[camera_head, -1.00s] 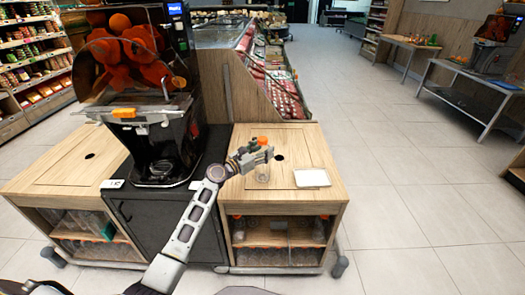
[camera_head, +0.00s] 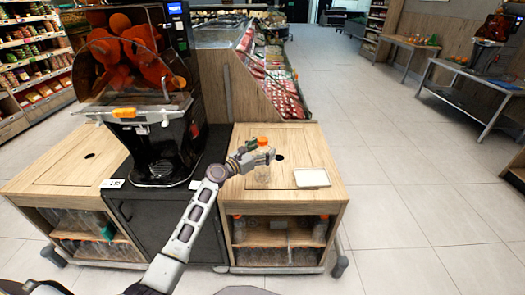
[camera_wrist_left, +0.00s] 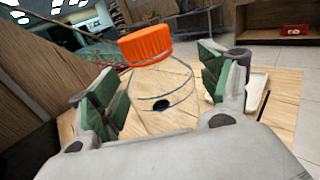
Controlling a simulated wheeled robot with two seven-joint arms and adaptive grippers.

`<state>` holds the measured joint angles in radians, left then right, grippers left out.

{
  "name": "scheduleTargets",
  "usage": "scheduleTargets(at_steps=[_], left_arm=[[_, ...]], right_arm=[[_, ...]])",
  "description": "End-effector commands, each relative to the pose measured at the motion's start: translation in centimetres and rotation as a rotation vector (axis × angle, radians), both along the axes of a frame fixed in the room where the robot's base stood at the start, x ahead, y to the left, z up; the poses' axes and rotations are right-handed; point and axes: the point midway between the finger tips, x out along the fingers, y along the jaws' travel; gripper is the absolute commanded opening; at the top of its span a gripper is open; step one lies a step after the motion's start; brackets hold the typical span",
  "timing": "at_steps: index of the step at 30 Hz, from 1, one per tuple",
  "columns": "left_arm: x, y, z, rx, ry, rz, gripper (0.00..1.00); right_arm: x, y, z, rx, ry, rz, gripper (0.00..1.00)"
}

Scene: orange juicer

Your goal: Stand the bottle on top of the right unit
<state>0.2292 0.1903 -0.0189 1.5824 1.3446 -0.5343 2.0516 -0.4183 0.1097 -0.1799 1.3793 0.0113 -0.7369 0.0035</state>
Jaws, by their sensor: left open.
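A clear bottle with an orange cap (camera_head: 262,142) stands upright on the wooden top of the right unit (camera_head: 312,150), left of the white tray. In the left wrist view, the bottle (camera_wrist_left: 165,95) is between my left gripper's green-padded fingers, its cap (camera_wrist_left: 146,45) rising above them. My left gripper (camera_head: 258,156) is open around the bottle, with a visible gap beside each finger (camera_wrist_left: 162,92). The bottle's base is partly hidden in the wrist view. My right gripper is not in view.
A white tray (camera_head: 311,178) lies on the right unit, and a dark round hole (camera_head: 279,157) is near the bottle. The orange juicer (camera_head: 160,120) stands to the left. Bottles sit on the shelf below (camera_head: 270,236). Floor to the right is clear.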

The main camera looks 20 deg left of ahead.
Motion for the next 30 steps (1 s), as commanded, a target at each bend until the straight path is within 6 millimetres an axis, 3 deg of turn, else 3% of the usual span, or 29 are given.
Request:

• Task goal:
Show the lines of the data that hold the word "grippers".

• Correct output:
Controlling a simulated wheeled robot with two seven-joint arms and adaptive grippers.
`<state>` holds the measured joint angles in radians, left then right, grippers left out.

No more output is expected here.